C’est quoi, partir ? (1)

Photo : Un matin tôt, en trek dans la jungle, Krong Koh Kong (Cambodge, février 2010)

 

1er octobre 2018.

Cette date, comme une formule magique, fixe le jour de notre grand plongeon dans l’inconnu.
Celle du vrai premier jour, après tous les J-quelque chose qui décroissent depuis qu’on a décidé de faire basculer notre rêve dans la réalité… et qu’il se retrouve donc confronté à l’épreuve des autres.

Les autres…
Qui parle d’enfer et de Sartre ici ?!

Les réactions à notre projet de voyage sont multiples et, dès le début, il est clair qu’elles en disent bien plus sur ceux qui en parlent que sur nous.

Il y a ceux qui sont ultra enthousiastes : « Mais c’est génial ce que vous faites ! Je rêverai de partir comme ça moi aussi… ».
Ou bien : « J’avoue que je ne me verrais pas faire un truc pareil personnellement, mais je trouve ça super que vous osiez ! »

Il y a ceux qui sont pragmatiques (et hyper stressants) : « Dix-onze mois, c’est long quand même… Vous allez faire quoi de votre maison ? Avec quoi vous allez vivre ? Vous habiterez où ? Pour l’école, vous allez faire comment ? Et si les enfants sont malades ? »

Et puis il y a ceux qui sont plus… euh… je pourrais dire réservés, mais je serais en deçà du réel – et je n’aime pas être en deçà, jamais.
Ceux qui ne comprennent pas, ceux qui pensent qu’on est des oufs. Surtout avec des enfants. Des gros bab’. Irresponsables. Je l’ai entendu.

 
Attendre…

Papa Écureuil a déjà (un peu) répondu à la question : pourquoi maintenant ?

Mais le sujet de l’âge des babi nous revient souvent, sur le mode : « Ah oui, c’est sympa ce que vous voulez faire, mais quand même vos enfants sont jeunes, ils ne s’en souviendront pas ! Moi si j’étais vous, j’attendrais qu’ils soient plus grands… »

Mais on a attendu.

On a attendu des années pour économiser suffisamment d’argent.
Entre-temps, on a refait des enfants, ce qui a nécessité d’économiser encore plus pour des billets d’avions supplémentaires, et donc d’attendre encore. Forcément.
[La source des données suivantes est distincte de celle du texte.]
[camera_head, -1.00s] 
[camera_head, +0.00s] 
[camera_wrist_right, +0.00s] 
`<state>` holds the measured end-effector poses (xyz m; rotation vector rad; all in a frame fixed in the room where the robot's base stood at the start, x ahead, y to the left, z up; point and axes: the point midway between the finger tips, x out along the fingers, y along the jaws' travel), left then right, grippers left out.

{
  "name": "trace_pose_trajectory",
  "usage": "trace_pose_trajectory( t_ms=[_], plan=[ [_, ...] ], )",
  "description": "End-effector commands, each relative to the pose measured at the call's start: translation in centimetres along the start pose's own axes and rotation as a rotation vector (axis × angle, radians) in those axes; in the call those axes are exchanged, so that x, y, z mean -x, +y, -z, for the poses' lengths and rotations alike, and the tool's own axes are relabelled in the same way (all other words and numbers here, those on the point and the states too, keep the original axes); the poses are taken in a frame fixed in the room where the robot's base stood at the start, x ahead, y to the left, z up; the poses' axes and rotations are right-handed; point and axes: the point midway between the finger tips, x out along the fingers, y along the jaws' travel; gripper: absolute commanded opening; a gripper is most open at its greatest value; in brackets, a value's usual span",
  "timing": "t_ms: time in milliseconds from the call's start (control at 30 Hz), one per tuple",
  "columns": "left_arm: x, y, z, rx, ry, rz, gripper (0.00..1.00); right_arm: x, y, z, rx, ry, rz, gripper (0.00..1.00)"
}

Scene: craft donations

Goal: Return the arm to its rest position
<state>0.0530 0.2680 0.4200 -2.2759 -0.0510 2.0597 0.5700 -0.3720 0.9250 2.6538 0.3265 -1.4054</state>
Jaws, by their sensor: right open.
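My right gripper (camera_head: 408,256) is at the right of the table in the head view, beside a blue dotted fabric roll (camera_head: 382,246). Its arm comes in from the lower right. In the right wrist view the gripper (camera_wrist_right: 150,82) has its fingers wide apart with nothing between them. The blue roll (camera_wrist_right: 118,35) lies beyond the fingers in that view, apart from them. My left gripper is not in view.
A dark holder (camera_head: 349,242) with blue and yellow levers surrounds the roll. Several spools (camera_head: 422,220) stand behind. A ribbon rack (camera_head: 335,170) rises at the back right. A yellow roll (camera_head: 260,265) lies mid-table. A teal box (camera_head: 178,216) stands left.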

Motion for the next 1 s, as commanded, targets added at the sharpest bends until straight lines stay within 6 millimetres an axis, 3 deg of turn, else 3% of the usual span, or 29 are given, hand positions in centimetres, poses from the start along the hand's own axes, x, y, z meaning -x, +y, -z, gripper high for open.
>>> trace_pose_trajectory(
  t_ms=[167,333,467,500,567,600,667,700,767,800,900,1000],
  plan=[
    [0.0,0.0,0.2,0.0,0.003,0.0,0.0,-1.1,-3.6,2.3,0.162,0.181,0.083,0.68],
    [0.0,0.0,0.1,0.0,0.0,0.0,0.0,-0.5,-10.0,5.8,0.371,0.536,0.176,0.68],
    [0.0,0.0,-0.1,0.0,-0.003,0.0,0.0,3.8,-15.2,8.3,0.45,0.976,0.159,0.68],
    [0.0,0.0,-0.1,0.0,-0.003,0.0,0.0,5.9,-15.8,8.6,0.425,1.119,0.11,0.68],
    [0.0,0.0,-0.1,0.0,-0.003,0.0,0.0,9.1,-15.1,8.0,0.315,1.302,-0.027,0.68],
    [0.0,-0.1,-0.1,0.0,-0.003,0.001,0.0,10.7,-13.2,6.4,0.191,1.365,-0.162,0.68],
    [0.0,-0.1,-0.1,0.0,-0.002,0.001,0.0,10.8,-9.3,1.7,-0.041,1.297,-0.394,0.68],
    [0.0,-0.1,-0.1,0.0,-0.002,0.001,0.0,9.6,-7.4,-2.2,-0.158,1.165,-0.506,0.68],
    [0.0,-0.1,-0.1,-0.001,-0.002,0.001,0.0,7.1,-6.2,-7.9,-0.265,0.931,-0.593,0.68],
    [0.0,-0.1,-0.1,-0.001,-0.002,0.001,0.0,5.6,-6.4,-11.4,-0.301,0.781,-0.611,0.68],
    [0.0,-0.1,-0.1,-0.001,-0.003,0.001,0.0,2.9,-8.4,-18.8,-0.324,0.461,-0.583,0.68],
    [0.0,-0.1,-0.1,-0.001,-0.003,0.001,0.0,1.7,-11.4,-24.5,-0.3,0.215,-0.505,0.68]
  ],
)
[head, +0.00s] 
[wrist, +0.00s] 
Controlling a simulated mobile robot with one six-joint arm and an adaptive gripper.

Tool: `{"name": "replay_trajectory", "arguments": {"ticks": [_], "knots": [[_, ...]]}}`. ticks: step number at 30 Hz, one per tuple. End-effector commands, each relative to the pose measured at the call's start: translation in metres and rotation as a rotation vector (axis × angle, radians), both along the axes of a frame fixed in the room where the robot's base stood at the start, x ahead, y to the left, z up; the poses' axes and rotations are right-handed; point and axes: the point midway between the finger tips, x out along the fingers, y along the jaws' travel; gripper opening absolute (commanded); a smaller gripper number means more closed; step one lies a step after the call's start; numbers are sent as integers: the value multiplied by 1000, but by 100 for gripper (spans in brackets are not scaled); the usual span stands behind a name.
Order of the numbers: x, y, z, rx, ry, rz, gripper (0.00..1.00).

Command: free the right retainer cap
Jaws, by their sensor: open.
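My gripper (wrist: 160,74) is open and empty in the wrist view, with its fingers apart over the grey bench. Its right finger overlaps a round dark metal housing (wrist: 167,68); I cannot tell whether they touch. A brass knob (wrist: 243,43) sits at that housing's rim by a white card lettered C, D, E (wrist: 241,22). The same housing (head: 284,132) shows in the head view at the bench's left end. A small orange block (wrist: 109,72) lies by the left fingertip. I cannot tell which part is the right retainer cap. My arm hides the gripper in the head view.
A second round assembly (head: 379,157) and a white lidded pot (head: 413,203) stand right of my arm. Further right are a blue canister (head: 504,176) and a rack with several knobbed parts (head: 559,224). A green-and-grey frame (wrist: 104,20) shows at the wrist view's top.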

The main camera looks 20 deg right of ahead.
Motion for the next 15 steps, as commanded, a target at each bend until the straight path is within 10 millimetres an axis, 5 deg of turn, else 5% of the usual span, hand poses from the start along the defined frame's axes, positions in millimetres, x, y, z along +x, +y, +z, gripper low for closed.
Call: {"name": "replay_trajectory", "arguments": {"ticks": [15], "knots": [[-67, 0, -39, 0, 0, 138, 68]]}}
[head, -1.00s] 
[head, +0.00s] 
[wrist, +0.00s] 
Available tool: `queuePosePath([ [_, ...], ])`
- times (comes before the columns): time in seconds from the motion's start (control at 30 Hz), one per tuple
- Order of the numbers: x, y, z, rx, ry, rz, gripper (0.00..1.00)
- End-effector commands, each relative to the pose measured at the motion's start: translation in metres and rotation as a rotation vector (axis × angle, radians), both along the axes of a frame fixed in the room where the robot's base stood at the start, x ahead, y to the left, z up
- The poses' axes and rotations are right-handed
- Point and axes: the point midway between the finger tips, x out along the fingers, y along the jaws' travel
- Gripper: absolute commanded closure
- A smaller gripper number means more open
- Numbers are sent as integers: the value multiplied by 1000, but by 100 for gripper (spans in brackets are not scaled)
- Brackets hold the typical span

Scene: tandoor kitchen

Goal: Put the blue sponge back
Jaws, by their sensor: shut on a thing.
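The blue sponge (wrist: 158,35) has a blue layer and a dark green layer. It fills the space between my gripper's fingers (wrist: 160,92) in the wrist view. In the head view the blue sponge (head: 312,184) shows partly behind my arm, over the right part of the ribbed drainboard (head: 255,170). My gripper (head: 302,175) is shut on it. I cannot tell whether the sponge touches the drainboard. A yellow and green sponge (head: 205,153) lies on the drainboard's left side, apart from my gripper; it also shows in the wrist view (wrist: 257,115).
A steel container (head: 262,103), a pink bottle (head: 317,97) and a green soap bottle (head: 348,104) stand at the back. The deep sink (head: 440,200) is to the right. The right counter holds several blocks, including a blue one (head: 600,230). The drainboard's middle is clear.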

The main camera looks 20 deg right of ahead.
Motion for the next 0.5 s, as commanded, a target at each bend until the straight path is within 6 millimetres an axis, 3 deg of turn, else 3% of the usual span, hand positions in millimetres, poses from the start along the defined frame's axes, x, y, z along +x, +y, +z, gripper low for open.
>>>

Ensuite on a attendu que les babi soient un peu plus grands et un peu moins fragiles.

On a attendu qu’il n’y ait plus d’allergie au lait, puis au gluten, plus de compresseur nébuliseur à aérosol tous les jours, plusieurs fois par jour, contre un asthme sévère du nourrisson.

On a attendu qu’il n’y ait plus de couches, et même, plus de pipi au lit.

On a attendu qu’ils marchent tout seuls sur une durée acceptable.

On a attendu. Et maintenant c’est bon, comme dirait le Marcass’.

Parce qu’on peut passer toute sa vie à attendre sur un quai de gare, et un jour on s’aperçoit qu’on ne peut plus bouger les jambes pour monter dans le train parce que la peur les a sciées. C’est ça le problème, la peur. Sinon y’a rien.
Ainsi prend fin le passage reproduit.